Adapun berbagai dampak negatif dari perkawinan anak, yaitu meningkatnya angka anak putus sekolah akibat menikah, tingginya angka stunting, angka kematian bayi, angka kematian ibu, meningkatnya pekerja anak, adanya upah rendah, sehingga menimbulkan kemiskinan.
“Belum lagi dampak perkawinan anak lainnya seperti tingginya KDRT, kekerasan terhadap anak, terganggunya kesehatan mental anak dan ibu, munculnya pola asuh yang salah pada anak, hingga identitas anak yang tidak tercatat karena tidak memiliki akta kelahiran, sehingga memunculkan risiko terburuk yaitu terjadinya perdagangan orang,” tambah Lenny.
Masalah perkawinan anak merupakan masalah kritis mengingat masih banyak daerah di Indonesia yang memiliki angka perkawinan anak cukup tinggi.
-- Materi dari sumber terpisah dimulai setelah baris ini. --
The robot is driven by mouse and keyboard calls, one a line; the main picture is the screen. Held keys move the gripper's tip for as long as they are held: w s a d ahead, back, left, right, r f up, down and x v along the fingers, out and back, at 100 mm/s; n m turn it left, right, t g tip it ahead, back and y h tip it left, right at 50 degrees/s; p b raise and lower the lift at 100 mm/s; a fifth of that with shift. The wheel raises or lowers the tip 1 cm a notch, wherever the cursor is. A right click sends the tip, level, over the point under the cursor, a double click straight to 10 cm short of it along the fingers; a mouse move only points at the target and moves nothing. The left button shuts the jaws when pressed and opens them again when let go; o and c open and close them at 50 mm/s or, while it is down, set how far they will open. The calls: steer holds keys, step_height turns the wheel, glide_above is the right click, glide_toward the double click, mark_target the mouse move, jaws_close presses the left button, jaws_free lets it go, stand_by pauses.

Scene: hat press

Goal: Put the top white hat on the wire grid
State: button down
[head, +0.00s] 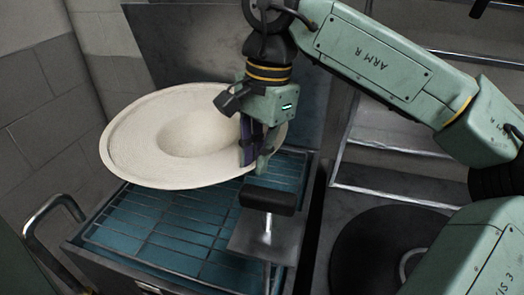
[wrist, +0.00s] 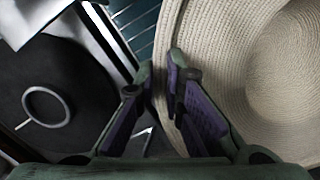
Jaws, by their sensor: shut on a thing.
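A white woven hat (head: 180,135) hangs tilted, with its hollow inside facing up, over the wire grid (head: 150,246) in the head view. My gripper (head: 250,160) is shut on the right part of its brim. In the wrist view the hat (wrist: 235,75) fills the right side, and the fingertips (wrist: 170,75) of my gripper meet at its brim edge. The grid lies over a blue surface; its far part is hidden behind the hat. I cannot tell whether the hat's underside touches the grid.
A metal plate with a black padded handle (head: 267,200) stands at the grid's right side. A dark round plate with a ring (head: 385,255) is further right, and its ring (wrist: 46,106) shows in the wrist view. A bent metal rail (head: 50,207) is at left, near a block wall (head: 45,90).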

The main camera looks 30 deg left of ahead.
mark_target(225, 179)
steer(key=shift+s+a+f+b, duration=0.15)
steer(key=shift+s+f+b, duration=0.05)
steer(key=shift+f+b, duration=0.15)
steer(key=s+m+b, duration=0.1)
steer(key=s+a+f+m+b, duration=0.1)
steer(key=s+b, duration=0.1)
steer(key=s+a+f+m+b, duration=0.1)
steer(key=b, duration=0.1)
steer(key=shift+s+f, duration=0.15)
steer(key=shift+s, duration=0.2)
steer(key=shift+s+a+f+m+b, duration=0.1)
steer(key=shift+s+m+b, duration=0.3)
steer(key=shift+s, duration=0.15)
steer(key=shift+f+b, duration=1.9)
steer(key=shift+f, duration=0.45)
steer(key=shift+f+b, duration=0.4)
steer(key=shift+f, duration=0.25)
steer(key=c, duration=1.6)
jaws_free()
Pada 2019, diketahui ada sebanyak 22 provinsi yang memiliki angka perkawinan anak di atas rata-rata angka nasional yaitu 10,82%. Dari 2019 hingga 2020, telah terjadi penurunan angka perkawinan anak sebanyak 0,6%, dan diharapkan dapat terus menurun hingga 8,74% pada 2024.
“Untuk itu, diperlukan upaya untuk menurunkan angka ini secara drastis bahkan menghapuskannya, sehingga Indonesia menjadi negara tanpa perkawinan anak. Kemen PPPA sudah memasukan isu perkawinan anak sebagai indikator ke 7 (tujuh) dari 24 indikator Kota/Kabupaten Layak Anak (KLA). Kemen PPPA juga telah melakukan beragam strategi secara masif yang tentunya memerlukan dukungan sinergi semua pihak, mulai dari melakukan sosialisasi webinar berseri, sosialisasi secara gencar melalui media sosial, mobilisasi melibatkan K/L, Lembaga Masyarakat, dan unsur lainnya,” terang Lenny.
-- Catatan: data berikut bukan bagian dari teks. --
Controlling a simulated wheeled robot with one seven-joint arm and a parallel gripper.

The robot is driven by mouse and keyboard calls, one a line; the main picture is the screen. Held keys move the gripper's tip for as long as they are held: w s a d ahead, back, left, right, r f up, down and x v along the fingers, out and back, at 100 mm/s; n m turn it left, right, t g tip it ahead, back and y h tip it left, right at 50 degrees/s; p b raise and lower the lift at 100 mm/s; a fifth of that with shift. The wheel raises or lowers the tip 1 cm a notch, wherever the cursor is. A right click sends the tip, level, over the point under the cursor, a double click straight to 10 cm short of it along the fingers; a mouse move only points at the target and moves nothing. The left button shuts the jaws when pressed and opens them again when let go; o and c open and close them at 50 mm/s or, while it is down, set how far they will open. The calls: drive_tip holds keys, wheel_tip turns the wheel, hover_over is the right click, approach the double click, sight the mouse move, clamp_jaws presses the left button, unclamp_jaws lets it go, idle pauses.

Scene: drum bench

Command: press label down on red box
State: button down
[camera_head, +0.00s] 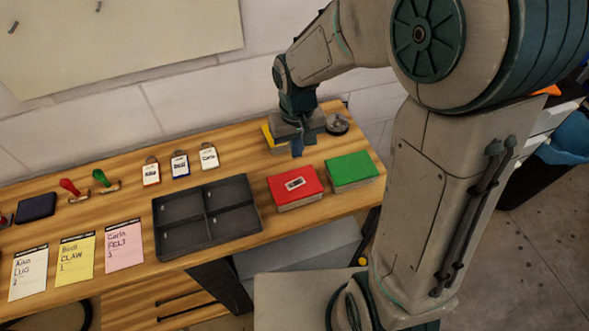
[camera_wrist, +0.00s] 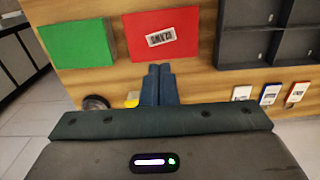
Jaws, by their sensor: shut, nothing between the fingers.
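The red box (camera_head: 295,187) sits on the bench with a small white label (camera_head: 295,184) lying on its top. The wrist view also shows the red box (camera_wrist: 161,36) and the label (camera_wrist: 160,37), which bears dark print and lies slightly tilted. I cannot tell whether the label is stuck flat. My gripper (camera_head: 297,150) is shut and empty, above the bench behind the red box. In the wrist view its blue fingers (camera_wrist: 159,80) are together, their tips just short of the box's edge in the picture.
A green box (camera_head: 351,171) stands right of the red box. A dark four-part tray (camera_head: 207,216) lies to its left. Behind are tags (camera_head: 180,165), a yellow object (camera_head: 268,136) and a round dark item (camera_head: 337,124). Paper cards (camera_head: 124,246) and stamps (camera_head: 103,181) lie farther left.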

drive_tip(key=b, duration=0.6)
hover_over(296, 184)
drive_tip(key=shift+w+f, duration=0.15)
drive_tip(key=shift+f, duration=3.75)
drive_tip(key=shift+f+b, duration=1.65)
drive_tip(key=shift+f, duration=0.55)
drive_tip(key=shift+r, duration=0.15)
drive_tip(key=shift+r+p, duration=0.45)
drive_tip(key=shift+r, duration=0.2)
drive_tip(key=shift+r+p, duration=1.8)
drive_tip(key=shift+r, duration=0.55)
Kemen PPPA juga telah dan akan terus melakukan intervensi yaitu merangkul berbagai pihak seperti anak melalui Forum Anak; Masyarakat melalui PUSPAGA; Lembaga Pendidikan seperti Sekolah/Madrasah Ramah Anak; Lembaga Agama seperti Kantor Urusan Agama (KUA) dan Kantor Catatan Sipil (Capil) untuk memberikan bimbingan pra nikah; Lembaga Hukum seperti Pengadilan Agama dan Pengadilan Negeri; Lembaga Kesehatan seperti Rumah Sakit/Puskesmas Ramah Anak; melakukan penetapan daerah ramah anak melalui pendekatan wilayah; bersama NGO melatih paralegal di Provinsi dengan kasus perkawinan anak yang tinggi; dan pihak lainnya.
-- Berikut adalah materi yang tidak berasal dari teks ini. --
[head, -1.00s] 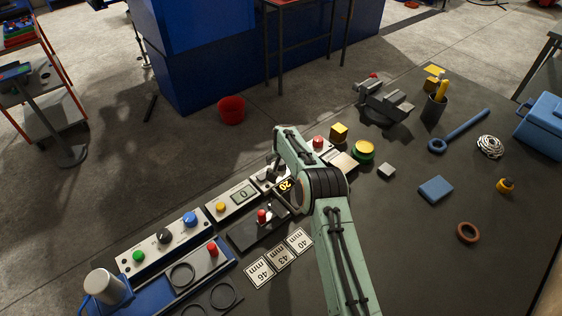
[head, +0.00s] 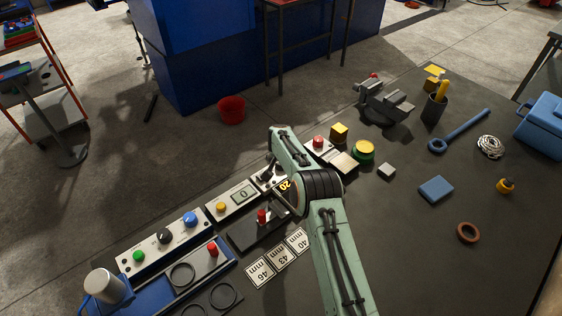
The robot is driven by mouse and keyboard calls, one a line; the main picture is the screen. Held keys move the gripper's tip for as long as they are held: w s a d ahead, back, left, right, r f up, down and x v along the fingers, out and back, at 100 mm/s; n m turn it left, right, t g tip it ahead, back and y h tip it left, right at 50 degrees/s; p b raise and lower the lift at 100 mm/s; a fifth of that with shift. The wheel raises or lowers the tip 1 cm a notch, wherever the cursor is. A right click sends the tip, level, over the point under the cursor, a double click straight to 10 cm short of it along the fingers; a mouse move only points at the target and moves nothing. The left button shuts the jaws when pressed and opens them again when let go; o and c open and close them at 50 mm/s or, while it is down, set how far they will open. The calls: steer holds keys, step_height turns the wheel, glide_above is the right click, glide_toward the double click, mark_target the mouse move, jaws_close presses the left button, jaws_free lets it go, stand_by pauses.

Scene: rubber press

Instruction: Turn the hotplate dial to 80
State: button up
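A small panel (head: 258,179) carries a dark part and a yellow "20" readout (head: 285,184). It lies mid-bench in the head view, partly covered by my arm. My gripper (head: 266,174) appears as a small dark shape over this panel, below the end of my pale green arm. Its fingers are too small and too hidden to tell open from shut, or whether they touch a dial. A black dial (head: 164,236) is in plain view on a light control box, between a green and a blue button, away from my gripper.
A box with a "0" display (head: 242,195) and a dark plate with a red knob (head: 262,216) stand close to the gripper. A red-button unit (head: 318,142) is just beyond my arm. Number cards (head: 280,258) lie in front. The right bench has loose items and free room.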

“Untuk memperkuat capaian 2021-2024, saat ini kami sedang menyusun Rancangan Peraturan Pemerintah untuk Dispensasi Kawin terkait mekanisme pengajuan dispensasi kawin terintegrasi yang dibuat sebagai pedoman bagi masyarakat. Selain itu, memperkuat koordinasi pencegahan dan penanganan antar stakeholder terkait di pusat dan daerah; melakukan aktivasi layanan UPTD PPA untuk mediasi dan pendampingan di daerah; serta melakukan pendataan, pelaporan, dan pemantauan yang efektif,” tambah Lenny.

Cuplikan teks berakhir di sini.